Thursday, August 05, 2021

CAFC discusses FRCP 54(b), 60(b) in Gravelle case

Of the distinction:

There was no finality until the district court issued its August 8, 2019 order determining the amount of fees owed—more than a year after the March 16, 2018 order. The Fourth Circuit has recognized that “Rule 60(b) [is] not available for relief from an interlocutory order” and that Rule 54(b) provides the avenue for such relief. Fayetteville Investors v. Commercial Builders, Inc., 936 F.2d 1462, 1469–70 (4th Cir. 1991); see also, e.g., State Nat’l Ins. Co. v. County of Camden, 824 F.3d 399, 406 (3d Cir. 2016); McKay v. Novartis Pharm. Corp., 751 F.3d 694, 701– 02 (5th Cir. 2014); Kapco Mfg. Co. v. C&O Enters., Inc., 773 F.2d 151, 153–54 (7th Cir. 1985).

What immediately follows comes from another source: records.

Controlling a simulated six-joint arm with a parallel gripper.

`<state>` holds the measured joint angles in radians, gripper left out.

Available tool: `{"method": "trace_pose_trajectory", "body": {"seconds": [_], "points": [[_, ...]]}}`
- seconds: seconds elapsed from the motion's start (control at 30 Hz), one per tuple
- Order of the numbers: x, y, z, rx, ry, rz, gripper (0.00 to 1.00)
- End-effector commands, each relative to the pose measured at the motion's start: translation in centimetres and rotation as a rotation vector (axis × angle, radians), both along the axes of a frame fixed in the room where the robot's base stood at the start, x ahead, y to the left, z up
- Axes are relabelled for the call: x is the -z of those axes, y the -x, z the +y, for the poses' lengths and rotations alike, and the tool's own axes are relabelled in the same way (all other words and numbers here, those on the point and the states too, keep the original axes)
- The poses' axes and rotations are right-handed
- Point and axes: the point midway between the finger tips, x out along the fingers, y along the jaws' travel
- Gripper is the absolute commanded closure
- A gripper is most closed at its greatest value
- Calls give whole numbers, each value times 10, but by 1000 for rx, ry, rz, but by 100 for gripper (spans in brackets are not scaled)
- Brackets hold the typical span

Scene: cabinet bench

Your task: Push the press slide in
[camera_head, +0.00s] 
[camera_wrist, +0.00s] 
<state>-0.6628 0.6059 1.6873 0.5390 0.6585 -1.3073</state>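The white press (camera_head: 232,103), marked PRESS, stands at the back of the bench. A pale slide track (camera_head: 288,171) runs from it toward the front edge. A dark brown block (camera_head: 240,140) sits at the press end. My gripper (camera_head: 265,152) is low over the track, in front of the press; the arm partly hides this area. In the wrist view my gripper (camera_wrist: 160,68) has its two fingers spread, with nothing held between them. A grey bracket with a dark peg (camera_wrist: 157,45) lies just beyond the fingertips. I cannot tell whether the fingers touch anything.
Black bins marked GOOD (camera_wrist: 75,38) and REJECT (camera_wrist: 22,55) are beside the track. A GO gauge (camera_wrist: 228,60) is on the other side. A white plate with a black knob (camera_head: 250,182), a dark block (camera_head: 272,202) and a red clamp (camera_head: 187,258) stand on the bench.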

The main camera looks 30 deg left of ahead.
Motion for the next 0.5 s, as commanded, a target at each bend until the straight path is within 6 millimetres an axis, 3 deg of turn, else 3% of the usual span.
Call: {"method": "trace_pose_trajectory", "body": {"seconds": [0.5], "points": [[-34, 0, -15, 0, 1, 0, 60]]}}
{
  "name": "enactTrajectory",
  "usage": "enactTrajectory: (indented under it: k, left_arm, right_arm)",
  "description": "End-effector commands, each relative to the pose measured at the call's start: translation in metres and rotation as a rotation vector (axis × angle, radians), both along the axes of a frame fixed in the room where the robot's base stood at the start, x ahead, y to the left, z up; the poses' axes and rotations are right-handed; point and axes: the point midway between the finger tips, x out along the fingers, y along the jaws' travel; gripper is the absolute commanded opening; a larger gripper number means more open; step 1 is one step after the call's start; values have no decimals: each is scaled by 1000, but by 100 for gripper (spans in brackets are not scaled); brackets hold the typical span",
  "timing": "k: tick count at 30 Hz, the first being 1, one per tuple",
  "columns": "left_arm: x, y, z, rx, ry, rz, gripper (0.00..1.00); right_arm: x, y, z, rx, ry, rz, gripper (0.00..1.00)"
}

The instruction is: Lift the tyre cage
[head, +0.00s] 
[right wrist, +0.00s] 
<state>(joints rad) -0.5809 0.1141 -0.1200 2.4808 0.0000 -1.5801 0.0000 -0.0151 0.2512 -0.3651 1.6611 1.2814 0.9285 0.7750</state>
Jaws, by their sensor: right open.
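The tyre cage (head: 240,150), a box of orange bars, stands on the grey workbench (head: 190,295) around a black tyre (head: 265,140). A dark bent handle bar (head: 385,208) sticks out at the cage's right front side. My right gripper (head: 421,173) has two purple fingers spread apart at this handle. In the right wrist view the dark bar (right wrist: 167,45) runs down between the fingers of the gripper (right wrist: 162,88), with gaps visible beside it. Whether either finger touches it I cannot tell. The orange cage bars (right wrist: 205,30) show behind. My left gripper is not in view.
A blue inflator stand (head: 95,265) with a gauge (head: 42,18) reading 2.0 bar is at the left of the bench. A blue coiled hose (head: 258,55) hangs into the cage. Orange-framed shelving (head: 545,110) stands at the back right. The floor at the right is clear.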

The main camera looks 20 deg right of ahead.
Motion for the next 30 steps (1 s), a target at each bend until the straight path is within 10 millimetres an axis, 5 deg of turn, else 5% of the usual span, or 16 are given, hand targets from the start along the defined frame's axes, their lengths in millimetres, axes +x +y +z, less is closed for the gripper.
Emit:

Any error regarding Rule 60(c)(1), however, is harmless, as denial of Mr. Gravelle’s Rule 60(b) motion was correct regardless. Mr. Gravelle’s motion addresses how the district court considered his March 19, 2018 filing—as a motion to reconsider, not as an ordinary (but excusably late) response to Kaba’s motion for fees. See Order on Motion to Reconsider at 2–3 (applying the standard under Rule 54(b) for reconsideration of interlocutory orders). Although Mr. Gravelle could not have appealed the interlocutory Fees Entitlement Order or interlocutory Order on Motion to Reconsider when issued, he could have appealed them once final judgment was entered on attorneys’ fees on August 8, 2019. Mr. Gravelle did not do so, but instead waited until after the time for an appeal had passed, see 28 U.S.C. § 2107 (providing 30 days to appeal following entry of a judgment or order), and filed a Rule 60(b) motion. Having failed to appeal the district court’s order after it became final, however, Mr. Gravelle cannot use Rule 60(b) as a substitute to challenge the merits of the order. See, e.g., United Student Aid Funds, Inc. v. Espinosa, 559 U.S. 260, 270–71 (2010); Wells Fargo, 859 F.3d at 300 (holding a Rule 60(b) motion to be untimely after the movant failed to timely appeal); see also McCulloch v. Sec’y of Health & Hum. Servs., 923 F.3d 998, 1001 (Fed. Cir. 2019) (“To rely on Rule 60(b) here would be to use it simply as a substitute for appeal to seek a change that could have been sought at the time that the appeal opportunity was available but bypassed.”). For that reason, Mr. Gravelle did not present his excusable-neglect claim, which he first raised in his Rule 60(b) motion, until it was too late. In any event, the district court’s denial of the Rule 60(b) motion must be affirmed for an independent reason. Timeliness aside, the district court determined that Mr. Gravelle failed to present “a meritorious defense,” Wells Fargo, 859 F.3d at 299, to the award of attorneys’ fees.

The district court faulted him for not providing the justifications for these actions in the motion itself. See Rule 60(b) Order, 2019 WL 6851605, at *2 (citing Compton v. Alton S.S. Co., 608 F.2d 96, 102 (4th Cir. 1979)). On appeal, Mr. Gravelle argues that he filed an affidavit that supports his meritorious defense. See Gravelle Br. at 1–2. But he filed that affidavit, not with his motion, but only after Kaba responded to the motion. We cannot say that the court abused its discretion in not considering the submission made only at that stage. See Rule 60(b) Order, 2019 WL 6851605, at *2.